DATA:
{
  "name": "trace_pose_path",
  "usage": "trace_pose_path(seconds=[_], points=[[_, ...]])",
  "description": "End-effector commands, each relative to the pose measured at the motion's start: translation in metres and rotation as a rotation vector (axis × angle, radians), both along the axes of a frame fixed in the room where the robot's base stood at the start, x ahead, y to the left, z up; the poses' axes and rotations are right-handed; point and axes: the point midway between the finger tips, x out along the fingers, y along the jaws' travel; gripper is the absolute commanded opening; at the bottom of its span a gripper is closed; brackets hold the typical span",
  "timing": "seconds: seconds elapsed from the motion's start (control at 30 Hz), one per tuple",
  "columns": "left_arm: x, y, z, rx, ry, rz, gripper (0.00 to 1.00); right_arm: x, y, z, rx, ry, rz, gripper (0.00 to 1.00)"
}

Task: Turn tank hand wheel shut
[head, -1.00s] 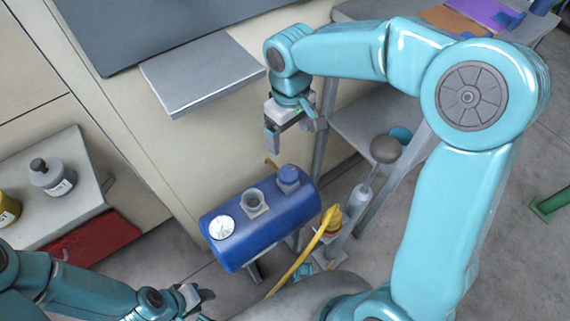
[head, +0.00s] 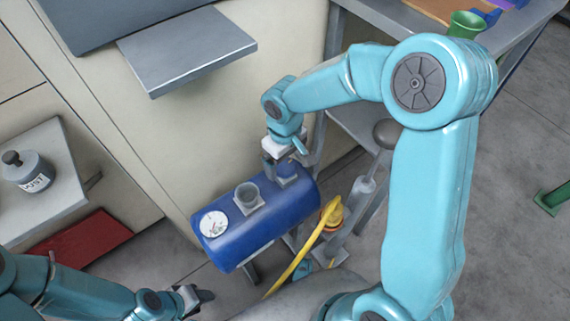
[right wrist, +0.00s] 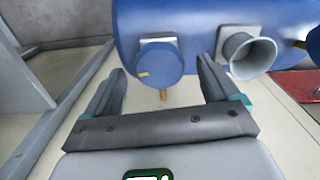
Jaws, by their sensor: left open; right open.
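The blue tank (head: 235,243) lies on a stand in the middle of the head view. Its blue hand wheel (right wrist: 158,66), a round knob with an orange mark, stands on a square grey base at the tank's right end in the head view. My right gripper (head: 282,160) is open just above the wheel and partly hides it there. In the right wrist view the wheel shows between the tips of the open right gripper (right wrist: 162,80); contact cannot be told. My left gripper (head: 200,298) is open and empty, low and left of the tank.
A grey funnel neck (head: 248,196) and a white dial gauge (head: 213,224) sit on the tank beside the wheel. A yellow hose (head: 292,265) runs right of the tank. A grey shelf (head: 185,50) juts from the wall above. A red plate (head: 85,238) lies at left.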

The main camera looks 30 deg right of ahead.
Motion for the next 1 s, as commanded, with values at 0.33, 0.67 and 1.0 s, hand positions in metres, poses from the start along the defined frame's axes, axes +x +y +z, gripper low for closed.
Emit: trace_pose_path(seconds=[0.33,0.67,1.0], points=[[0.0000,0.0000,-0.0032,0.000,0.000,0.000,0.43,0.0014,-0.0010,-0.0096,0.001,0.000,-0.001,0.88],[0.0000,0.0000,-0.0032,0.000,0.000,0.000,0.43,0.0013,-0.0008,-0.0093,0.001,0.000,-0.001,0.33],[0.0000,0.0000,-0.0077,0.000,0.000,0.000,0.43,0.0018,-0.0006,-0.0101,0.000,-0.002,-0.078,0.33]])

TO BE DONE: Go to the line containing "seconds elapsed from" and copy exactly from there through the line containing "[right wrist, +0.00s]", both included, and nothing more. Pictures are excluded.

SOLVED PROBLEM:
  "timing": "seconds: seconds elapsed from the motion's start (control at 30 Hz), one per tuple",
  "columns": "left_arm: x, y, z, rx, ry, rz, gripper (0.00 to 1.00); right_arm: x, y, z, rx, ry, rz, gripper (0.00 to 1.00)"
}

Task: Turn tank hand wheel shut
[head, -1.00s] 
[head, +0.00s] 
[right wrist, +0.00s] 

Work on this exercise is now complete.